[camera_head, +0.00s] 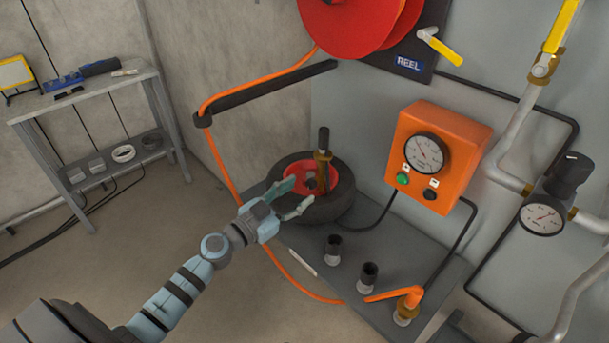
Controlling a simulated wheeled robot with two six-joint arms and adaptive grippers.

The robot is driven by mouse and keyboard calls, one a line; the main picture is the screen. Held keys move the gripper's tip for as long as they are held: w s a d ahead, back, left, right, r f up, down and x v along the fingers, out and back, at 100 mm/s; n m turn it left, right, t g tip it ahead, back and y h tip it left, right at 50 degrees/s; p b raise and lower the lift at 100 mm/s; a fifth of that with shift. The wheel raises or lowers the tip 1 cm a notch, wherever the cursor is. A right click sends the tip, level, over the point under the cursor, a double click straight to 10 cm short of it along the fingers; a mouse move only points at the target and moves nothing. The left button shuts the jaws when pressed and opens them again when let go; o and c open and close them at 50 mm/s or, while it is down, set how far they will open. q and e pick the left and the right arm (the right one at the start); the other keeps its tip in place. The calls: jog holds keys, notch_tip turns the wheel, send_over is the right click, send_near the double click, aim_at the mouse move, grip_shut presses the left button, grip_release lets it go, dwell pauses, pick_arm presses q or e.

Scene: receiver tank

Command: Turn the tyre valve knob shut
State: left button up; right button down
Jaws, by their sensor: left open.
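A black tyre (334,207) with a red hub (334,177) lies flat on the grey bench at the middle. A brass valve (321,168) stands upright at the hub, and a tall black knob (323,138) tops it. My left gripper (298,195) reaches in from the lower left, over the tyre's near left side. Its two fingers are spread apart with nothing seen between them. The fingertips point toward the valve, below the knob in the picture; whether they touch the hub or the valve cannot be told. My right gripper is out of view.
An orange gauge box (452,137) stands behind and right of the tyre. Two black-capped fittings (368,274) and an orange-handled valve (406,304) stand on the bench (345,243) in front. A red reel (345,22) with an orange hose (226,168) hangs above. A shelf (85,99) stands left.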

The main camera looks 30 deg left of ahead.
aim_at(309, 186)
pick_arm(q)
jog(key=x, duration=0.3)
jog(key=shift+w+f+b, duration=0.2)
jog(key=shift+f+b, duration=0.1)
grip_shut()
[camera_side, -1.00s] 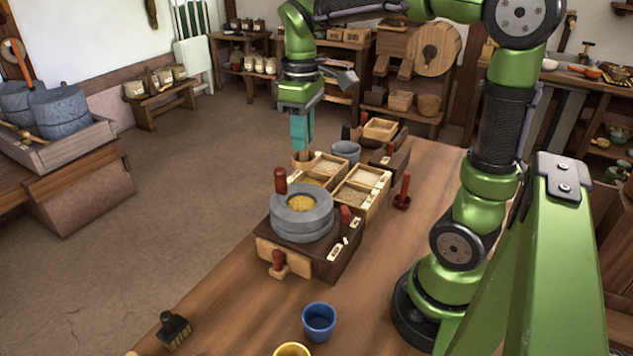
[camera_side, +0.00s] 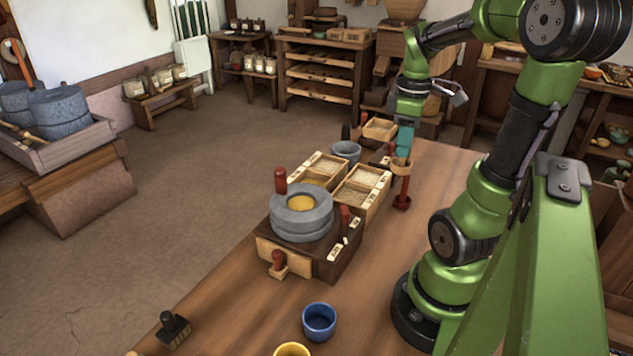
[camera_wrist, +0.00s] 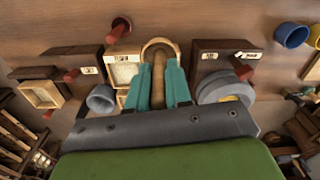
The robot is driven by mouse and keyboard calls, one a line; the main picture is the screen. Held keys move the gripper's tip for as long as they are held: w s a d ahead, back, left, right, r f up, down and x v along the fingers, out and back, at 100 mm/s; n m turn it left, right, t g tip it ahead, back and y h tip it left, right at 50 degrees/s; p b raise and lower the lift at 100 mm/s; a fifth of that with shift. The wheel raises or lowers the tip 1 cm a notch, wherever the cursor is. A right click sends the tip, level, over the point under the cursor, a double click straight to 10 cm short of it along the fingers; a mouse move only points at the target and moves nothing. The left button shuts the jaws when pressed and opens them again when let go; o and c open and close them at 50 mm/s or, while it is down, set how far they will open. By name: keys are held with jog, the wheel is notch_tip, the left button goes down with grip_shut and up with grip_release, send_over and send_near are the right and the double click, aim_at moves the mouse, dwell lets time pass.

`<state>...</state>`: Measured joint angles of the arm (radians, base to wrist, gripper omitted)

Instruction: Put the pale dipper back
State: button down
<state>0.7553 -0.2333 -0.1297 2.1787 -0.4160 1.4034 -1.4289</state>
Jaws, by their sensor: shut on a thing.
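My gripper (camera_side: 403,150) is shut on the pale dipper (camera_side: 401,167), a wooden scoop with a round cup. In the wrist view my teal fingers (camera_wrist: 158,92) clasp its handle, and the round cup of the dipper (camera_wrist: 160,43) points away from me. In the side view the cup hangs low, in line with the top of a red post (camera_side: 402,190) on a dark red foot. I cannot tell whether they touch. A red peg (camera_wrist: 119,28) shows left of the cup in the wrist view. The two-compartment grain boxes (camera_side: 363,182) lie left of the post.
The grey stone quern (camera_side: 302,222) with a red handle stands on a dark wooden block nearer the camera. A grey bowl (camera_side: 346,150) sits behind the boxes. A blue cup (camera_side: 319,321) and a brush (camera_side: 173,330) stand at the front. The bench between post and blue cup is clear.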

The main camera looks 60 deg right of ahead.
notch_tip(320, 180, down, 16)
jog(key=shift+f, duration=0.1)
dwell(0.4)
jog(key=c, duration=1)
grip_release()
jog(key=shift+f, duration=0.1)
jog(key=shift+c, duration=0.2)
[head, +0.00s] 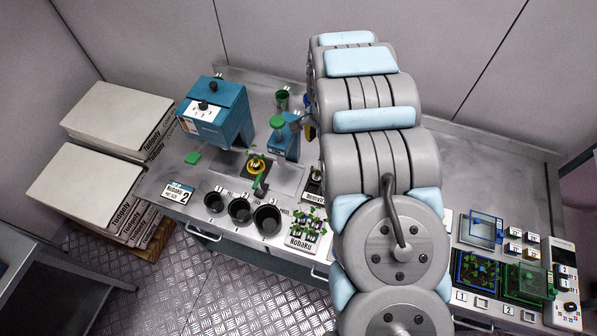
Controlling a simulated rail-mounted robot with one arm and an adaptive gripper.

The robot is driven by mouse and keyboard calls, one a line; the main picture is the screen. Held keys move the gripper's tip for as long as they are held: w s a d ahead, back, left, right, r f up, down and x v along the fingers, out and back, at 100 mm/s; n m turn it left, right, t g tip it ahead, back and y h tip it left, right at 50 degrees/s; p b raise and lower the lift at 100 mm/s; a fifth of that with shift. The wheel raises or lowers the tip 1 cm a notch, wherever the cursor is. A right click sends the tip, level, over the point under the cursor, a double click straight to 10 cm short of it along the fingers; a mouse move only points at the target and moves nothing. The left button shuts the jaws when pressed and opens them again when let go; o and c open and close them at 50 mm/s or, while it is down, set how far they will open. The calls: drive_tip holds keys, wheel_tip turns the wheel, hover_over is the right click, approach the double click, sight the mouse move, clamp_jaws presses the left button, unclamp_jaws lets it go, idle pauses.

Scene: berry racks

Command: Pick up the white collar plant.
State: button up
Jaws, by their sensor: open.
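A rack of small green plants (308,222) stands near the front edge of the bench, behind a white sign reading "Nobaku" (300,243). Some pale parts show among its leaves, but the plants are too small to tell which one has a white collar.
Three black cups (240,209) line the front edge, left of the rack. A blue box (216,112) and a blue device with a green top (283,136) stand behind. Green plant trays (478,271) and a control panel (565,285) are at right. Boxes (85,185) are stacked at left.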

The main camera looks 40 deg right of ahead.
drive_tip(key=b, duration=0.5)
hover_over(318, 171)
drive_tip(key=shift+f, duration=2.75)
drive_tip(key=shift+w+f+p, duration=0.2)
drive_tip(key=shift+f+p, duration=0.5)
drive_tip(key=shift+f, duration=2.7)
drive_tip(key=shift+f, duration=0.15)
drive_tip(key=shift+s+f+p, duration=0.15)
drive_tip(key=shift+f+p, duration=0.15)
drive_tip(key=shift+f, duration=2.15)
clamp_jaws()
^^^^^^^^^^^^^^^^
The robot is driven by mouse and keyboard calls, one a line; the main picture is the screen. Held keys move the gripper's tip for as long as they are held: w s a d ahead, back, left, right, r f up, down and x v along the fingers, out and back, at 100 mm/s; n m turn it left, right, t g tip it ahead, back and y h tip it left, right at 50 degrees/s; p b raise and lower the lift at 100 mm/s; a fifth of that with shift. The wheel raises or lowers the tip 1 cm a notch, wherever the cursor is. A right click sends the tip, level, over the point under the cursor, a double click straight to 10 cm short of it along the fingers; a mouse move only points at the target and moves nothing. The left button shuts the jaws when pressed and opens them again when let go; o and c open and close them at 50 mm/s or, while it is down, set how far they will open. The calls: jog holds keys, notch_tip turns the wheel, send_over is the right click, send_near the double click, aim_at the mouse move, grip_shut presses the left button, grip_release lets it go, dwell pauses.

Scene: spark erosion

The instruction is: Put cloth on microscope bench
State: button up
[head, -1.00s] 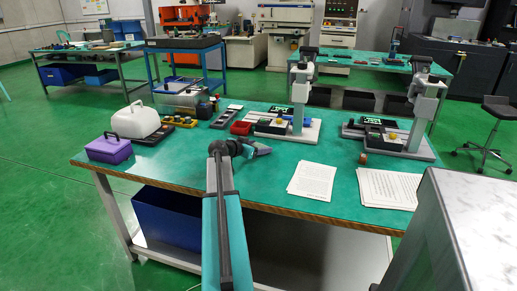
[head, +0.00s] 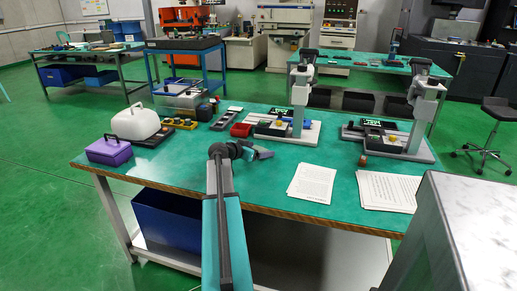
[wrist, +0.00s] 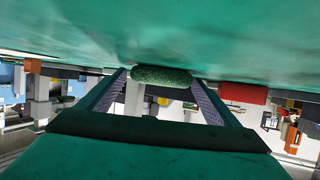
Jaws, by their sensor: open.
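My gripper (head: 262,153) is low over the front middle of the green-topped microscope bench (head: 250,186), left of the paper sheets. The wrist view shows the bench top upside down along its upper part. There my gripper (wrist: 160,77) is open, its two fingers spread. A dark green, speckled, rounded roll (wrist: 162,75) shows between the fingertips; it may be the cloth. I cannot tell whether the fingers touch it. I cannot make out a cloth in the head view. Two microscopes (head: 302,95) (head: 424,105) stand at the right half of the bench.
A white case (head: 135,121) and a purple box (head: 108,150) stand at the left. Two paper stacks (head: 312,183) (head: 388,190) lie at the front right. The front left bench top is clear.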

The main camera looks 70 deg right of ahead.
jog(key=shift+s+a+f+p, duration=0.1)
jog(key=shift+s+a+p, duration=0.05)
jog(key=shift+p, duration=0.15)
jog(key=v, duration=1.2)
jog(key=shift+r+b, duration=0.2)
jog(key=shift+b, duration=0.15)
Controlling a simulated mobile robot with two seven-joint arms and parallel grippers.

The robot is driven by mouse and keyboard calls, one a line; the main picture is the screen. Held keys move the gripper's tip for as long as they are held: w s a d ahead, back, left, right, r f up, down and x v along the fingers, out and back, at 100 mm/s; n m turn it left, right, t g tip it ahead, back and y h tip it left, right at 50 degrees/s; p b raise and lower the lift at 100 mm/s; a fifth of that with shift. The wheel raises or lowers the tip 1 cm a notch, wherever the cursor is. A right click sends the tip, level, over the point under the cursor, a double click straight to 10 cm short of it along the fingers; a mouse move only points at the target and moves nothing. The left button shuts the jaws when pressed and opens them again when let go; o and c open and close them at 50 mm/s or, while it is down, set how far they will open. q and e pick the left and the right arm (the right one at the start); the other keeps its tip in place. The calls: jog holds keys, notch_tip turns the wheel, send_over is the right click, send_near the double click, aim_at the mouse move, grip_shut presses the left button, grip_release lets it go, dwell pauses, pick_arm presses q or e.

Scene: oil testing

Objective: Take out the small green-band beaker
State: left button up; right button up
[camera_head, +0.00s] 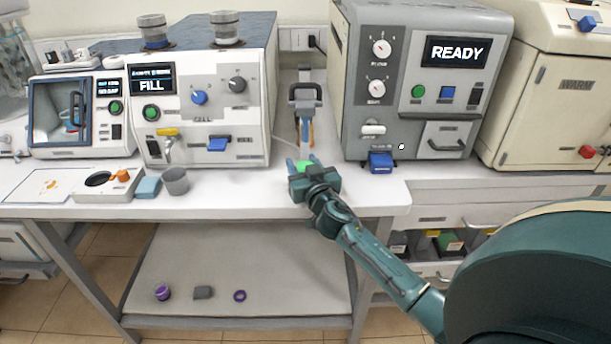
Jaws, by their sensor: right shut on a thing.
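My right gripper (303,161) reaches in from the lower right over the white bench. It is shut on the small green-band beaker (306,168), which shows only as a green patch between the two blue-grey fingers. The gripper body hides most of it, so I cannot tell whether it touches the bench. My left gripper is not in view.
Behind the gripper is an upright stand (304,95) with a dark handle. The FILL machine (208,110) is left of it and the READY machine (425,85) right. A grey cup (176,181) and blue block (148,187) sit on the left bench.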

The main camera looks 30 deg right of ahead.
^^^^^^^^^^^^^^^^
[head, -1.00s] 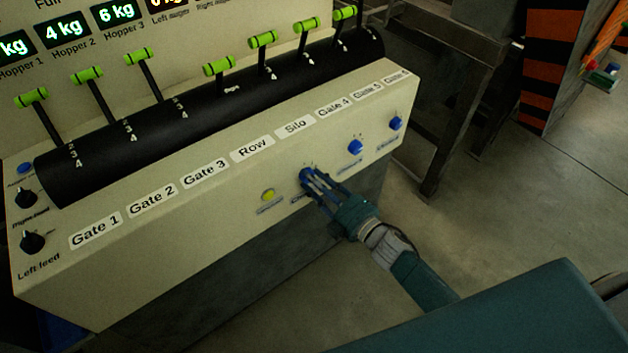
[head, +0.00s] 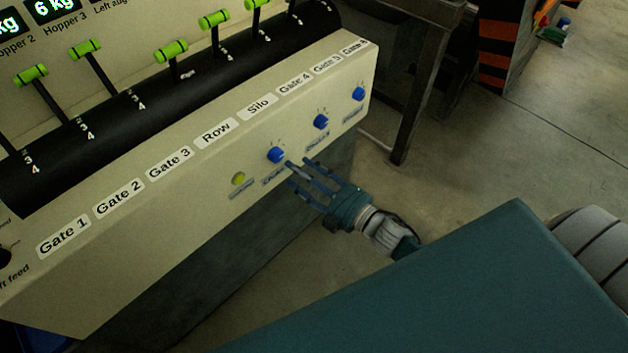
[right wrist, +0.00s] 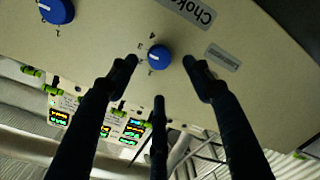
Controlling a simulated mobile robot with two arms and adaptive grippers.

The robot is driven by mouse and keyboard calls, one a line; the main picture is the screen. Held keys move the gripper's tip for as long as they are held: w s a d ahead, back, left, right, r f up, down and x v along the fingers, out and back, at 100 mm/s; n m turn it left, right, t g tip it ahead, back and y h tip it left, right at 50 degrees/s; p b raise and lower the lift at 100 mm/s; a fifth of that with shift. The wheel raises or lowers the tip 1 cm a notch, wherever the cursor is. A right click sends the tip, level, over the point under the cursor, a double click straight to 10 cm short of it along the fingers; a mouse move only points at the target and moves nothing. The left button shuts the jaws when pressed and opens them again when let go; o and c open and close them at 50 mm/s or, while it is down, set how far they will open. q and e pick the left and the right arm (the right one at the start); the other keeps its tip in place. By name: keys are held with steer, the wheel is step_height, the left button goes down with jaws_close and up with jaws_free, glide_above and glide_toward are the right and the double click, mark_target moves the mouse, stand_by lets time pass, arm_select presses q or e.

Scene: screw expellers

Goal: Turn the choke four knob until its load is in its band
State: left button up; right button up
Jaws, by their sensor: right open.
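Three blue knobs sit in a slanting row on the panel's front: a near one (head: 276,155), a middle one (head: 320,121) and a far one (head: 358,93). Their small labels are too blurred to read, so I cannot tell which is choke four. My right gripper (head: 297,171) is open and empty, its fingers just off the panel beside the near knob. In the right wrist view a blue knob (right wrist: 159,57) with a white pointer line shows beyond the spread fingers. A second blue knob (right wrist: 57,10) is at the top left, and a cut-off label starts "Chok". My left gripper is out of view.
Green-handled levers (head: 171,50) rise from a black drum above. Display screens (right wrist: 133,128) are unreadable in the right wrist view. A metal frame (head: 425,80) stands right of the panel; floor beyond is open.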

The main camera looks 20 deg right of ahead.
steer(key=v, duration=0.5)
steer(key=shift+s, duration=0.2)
^^^^^^^^^^^^^^^^
▶ **Work instructions**
In the listing, find every line containing the word "grippers" and list it.

▶ **Finished exercise**
Controlling a simulated wheeled robot with two six-joint arms and adaptive grippers.
Controlling a simulated mobile robot with two seven-joint arms and parallel grippers.
Controlling a simulated mobile robot with two arms and adaptive grippers.

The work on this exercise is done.